When German Family Minister Kristina Schröder established an initiative in 2010 to combat left-wing extremism in the country, the outcry was immediate. First and foremost, many worried that Chancellor Angela Merkel's government was equating left-wing violence with right-wing violence and losing its focus in the fight against neo-Nazis.
It didn't take long before those concerns became more urgent. In November of 2011, police uncovered the National Socialist Underground (NSU), the neo-Nazi terror cell which murdered 10 people, nine of them with foreign backgrounds, from 2000 to 2007. Now, partially in reaction to the numerous police and official errors made during the investigation of the string of killings, Justice Minister Sabine Leutheusser-Schnarrenberger has proposed the establishment of a commissioner to focus exclusively on extremism in Germany.

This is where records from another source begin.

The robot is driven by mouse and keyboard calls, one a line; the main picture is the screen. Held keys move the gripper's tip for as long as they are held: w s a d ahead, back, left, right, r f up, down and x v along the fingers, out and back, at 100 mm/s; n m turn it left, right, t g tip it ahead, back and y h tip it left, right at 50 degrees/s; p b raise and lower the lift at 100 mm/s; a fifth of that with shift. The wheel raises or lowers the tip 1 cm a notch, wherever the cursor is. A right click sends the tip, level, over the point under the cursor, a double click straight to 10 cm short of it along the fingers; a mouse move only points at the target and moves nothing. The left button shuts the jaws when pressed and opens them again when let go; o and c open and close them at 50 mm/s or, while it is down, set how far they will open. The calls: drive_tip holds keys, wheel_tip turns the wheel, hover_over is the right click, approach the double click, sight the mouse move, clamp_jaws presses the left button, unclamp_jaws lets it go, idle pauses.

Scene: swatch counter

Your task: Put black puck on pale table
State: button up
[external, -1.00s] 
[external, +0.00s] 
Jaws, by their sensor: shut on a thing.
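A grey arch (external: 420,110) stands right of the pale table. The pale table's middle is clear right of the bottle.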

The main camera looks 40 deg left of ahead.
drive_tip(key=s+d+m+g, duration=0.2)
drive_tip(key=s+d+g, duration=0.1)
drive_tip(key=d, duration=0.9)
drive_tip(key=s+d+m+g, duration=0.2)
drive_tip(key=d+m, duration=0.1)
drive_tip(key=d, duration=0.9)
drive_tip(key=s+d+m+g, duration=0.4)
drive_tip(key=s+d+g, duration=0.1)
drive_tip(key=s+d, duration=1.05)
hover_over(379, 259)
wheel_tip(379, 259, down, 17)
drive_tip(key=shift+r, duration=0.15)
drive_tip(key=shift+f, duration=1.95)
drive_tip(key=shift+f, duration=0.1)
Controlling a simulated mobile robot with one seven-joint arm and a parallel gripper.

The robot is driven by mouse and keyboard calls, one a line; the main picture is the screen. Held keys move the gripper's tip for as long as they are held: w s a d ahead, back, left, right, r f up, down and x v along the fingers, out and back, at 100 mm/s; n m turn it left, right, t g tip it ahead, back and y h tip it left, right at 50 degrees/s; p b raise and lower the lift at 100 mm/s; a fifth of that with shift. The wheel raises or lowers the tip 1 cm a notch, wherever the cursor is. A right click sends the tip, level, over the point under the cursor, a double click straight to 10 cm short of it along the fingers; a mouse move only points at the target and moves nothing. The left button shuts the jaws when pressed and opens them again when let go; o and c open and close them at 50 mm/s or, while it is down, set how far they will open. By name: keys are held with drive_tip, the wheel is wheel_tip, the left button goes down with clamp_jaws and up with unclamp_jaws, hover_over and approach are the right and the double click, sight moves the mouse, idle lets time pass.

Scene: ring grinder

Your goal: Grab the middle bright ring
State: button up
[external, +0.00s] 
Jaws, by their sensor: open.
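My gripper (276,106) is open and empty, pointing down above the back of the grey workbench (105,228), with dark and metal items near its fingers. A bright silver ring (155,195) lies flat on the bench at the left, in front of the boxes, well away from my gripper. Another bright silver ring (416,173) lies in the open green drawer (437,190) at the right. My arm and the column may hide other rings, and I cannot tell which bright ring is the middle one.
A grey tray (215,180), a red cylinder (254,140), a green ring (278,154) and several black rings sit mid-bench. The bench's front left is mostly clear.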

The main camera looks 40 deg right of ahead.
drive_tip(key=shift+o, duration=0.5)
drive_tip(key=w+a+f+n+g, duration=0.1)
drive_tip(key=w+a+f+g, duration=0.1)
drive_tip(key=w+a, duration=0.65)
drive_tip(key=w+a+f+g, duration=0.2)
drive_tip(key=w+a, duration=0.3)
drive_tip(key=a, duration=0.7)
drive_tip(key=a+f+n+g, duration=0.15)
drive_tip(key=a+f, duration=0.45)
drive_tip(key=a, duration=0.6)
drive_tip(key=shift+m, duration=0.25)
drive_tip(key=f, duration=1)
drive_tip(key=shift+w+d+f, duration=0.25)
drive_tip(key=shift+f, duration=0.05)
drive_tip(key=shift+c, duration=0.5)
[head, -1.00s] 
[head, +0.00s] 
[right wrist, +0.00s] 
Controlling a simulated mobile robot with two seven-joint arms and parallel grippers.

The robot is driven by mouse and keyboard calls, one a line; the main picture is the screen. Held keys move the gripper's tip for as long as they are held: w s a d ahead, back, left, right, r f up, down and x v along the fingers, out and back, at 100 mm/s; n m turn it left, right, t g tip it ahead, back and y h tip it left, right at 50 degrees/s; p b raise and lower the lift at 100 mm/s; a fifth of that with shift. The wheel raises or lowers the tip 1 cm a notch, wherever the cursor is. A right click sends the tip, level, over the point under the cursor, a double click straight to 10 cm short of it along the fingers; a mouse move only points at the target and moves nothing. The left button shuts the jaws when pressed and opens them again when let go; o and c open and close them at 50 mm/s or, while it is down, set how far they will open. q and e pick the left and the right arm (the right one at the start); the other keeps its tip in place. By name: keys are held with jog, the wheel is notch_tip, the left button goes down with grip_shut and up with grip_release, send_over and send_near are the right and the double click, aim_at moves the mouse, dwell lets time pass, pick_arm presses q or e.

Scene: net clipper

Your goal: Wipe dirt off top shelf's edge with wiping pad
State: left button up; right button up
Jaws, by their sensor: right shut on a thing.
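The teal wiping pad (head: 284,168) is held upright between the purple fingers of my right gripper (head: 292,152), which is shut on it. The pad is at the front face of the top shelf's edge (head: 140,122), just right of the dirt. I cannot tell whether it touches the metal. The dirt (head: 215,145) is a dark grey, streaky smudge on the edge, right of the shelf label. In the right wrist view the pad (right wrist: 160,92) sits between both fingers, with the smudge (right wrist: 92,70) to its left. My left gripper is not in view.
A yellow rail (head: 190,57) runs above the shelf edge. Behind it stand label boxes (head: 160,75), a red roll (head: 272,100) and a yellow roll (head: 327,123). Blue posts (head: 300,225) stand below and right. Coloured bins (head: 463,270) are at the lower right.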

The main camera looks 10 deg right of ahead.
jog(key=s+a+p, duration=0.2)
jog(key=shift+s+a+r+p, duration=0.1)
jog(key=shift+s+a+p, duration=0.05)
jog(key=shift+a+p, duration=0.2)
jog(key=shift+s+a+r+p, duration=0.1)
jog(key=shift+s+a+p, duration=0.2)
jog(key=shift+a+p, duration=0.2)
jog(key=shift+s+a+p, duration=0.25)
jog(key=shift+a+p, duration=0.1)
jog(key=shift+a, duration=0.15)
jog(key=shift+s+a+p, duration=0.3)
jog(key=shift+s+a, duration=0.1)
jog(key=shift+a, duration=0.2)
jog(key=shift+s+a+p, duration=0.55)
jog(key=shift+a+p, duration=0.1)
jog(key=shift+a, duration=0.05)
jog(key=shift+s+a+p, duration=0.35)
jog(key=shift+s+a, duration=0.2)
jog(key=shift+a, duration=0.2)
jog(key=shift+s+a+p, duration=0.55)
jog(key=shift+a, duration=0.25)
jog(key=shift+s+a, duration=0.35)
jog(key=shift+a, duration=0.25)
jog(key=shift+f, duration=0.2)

The commissioner, she told the daily Süddeutsche Zeitung, should be situated in the Chancellery and should act as a coordinator for all state-sponsored programs designed to combat extremism. Currently, she noted, "citizens who seek to counter extremist activities on a local level are frustrated rather than encouraged."
She said that, while there are a number of programs currently in place, the diversity of the initiatives has become so highly complex "that they seem opaque and even inconsistent." She said that a survey among various ministries in Berlin found that nobody has a clear overview of the various programs and projects.
Undefined Criminal Milieu
While Leutheusser-Schnarrenberger was careful to note that the new office would be responsible for programs directed at all types of extremism, she said it would have a "particular focus in the area of right-wing extremism."
The justice minister's proposal comes just days after the trial against Beate Zschäpe, the lone surviving member of the NSU, began earlier this week in Munich. It is one of the largest neo-Nazi trials ever to take place in Germany and has generated headlines abroad as well. Turkey, in particular, has taken an interest in the proceedings; eight of those killed by the NSU were of Turkish origin.
More than anything, though, the NSU case exposed serious shortcomings in both German operations to keep right-wing groups under surveillance and the police investigation into the nine murders. For years, the killings were treated as being the likely product of some undefined criminal milieu within Germany's immigrant population.
Leutheusser-Scharrenberger envisions the new position as being similar to that of the federal integration commissioner, who has had an office at the Chancellery since the position was created in 1978.